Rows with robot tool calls
___

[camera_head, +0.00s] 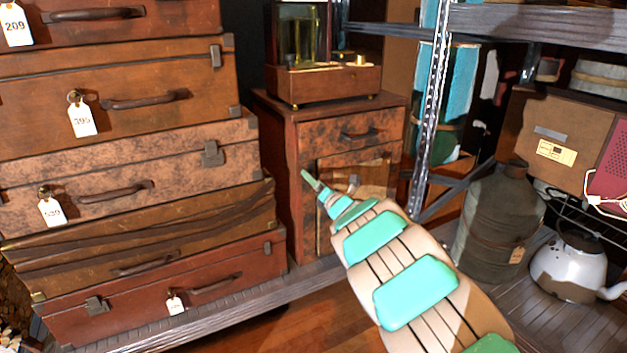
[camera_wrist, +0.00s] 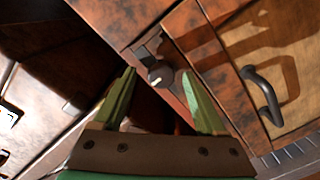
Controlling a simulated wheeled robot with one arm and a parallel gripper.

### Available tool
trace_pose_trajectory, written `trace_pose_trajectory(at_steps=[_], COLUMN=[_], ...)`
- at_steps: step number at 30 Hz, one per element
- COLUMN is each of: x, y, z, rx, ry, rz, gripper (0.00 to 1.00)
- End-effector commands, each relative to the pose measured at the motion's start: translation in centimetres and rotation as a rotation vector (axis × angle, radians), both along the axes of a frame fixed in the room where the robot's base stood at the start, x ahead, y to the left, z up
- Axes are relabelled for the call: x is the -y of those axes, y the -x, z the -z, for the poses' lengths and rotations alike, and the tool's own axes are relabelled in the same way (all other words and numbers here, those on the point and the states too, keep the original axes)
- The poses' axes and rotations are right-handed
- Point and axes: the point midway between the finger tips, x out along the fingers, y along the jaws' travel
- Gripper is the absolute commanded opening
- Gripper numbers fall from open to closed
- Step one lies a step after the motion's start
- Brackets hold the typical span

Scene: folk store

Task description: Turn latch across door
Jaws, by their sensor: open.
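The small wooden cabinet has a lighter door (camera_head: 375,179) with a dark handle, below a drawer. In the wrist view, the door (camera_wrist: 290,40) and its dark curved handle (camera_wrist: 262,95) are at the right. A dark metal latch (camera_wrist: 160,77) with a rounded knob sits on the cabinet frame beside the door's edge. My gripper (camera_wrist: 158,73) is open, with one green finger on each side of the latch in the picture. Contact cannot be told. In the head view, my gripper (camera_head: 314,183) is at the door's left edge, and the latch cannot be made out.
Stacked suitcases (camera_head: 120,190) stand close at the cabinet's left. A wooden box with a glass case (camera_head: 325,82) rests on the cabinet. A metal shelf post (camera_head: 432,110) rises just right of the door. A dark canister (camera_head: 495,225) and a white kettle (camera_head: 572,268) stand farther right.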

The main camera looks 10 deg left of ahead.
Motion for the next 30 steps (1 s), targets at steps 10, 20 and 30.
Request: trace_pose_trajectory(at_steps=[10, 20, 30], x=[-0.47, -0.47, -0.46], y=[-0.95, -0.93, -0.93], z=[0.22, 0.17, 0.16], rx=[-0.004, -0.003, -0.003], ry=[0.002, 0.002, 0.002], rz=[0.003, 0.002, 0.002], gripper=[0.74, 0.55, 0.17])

___

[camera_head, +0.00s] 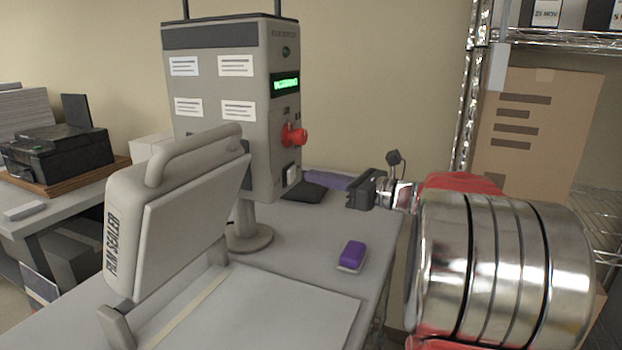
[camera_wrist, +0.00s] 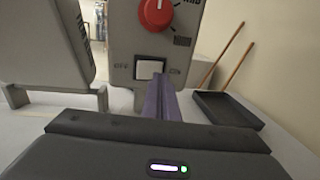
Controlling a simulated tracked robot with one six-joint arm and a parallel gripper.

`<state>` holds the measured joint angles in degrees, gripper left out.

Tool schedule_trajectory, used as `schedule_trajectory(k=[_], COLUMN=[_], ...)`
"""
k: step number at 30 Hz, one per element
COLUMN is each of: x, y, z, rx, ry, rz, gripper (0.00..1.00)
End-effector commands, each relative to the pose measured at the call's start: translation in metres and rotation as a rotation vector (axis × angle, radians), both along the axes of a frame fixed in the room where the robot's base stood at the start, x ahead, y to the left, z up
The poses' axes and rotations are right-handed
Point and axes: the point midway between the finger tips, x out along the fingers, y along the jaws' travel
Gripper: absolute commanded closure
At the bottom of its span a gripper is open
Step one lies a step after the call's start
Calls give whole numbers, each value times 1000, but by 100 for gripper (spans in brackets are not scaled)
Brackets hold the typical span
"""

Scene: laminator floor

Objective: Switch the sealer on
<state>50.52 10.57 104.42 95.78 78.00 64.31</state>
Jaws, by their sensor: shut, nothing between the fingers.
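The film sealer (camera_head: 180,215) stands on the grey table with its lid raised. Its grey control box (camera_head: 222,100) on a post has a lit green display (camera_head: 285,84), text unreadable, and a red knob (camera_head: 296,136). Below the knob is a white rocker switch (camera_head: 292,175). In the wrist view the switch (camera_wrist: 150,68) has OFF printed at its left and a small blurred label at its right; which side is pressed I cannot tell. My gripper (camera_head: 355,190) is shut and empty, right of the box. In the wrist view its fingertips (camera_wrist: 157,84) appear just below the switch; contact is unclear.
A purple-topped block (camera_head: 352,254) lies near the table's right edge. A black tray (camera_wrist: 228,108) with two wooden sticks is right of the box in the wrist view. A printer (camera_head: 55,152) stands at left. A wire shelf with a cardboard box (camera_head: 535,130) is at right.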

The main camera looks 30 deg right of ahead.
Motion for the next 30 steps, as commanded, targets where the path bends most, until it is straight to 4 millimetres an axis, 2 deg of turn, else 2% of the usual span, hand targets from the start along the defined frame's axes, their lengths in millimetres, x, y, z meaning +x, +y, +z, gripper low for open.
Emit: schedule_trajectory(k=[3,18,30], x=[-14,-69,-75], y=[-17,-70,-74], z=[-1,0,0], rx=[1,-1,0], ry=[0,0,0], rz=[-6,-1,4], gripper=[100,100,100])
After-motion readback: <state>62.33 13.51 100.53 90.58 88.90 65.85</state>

___

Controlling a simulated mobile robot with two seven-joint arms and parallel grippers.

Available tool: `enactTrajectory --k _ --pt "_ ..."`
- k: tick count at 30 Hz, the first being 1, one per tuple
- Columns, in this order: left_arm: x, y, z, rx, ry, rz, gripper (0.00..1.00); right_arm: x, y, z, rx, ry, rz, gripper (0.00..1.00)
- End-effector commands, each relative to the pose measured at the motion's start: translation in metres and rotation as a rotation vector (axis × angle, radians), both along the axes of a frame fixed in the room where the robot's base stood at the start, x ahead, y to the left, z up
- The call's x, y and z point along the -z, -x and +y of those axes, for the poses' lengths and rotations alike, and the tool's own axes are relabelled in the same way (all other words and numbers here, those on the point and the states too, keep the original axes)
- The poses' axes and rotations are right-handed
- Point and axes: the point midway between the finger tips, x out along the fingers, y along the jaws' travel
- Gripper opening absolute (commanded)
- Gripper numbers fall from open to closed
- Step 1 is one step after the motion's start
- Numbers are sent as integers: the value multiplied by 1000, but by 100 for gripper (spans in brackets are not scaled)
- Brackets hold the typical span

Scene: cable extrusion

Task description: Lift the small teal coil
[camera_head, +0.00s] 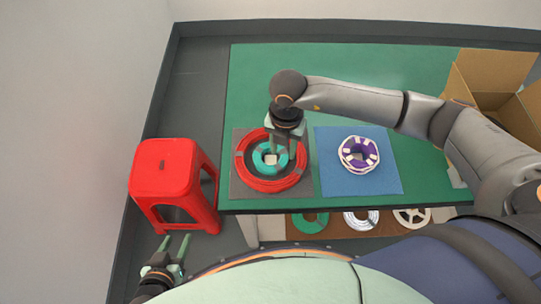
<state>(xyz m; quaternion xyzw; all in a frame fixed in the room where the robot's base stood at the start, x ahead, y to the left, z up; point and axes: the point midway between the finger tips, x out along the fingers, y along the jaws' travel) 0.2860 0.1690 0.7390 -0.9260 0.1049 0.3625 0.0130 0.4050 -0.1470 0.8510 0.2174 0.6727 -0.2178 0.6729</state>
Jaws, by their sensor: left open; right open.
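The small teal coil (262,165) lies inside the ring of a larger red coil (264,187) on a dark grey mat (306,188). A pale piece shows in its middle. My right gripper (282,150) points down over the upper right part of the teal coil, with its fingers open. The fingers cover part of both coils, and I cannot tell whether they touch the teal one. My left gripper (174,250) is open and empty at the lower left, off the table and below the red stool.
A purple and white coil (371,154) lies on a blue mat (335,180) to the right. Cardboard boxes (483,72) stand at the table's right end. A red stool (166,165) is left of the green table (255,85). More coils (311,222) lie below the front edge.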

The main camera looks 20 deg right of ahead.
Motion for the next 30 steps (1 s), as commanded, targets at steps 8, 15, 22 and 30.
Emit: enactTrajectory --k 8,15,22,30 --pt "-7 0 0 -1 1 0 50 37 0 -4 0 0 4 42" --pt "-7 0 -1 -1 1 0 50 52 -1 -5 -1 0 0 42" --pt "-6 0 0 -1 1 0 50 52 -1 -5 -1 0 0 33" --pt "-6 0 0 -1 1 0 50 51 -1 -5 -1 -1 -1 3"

___

| Your task |
Return the lines of the records that include the string "description".

| Task output |
Task description: Turn latch across door
Task description: Lift the small teal coil

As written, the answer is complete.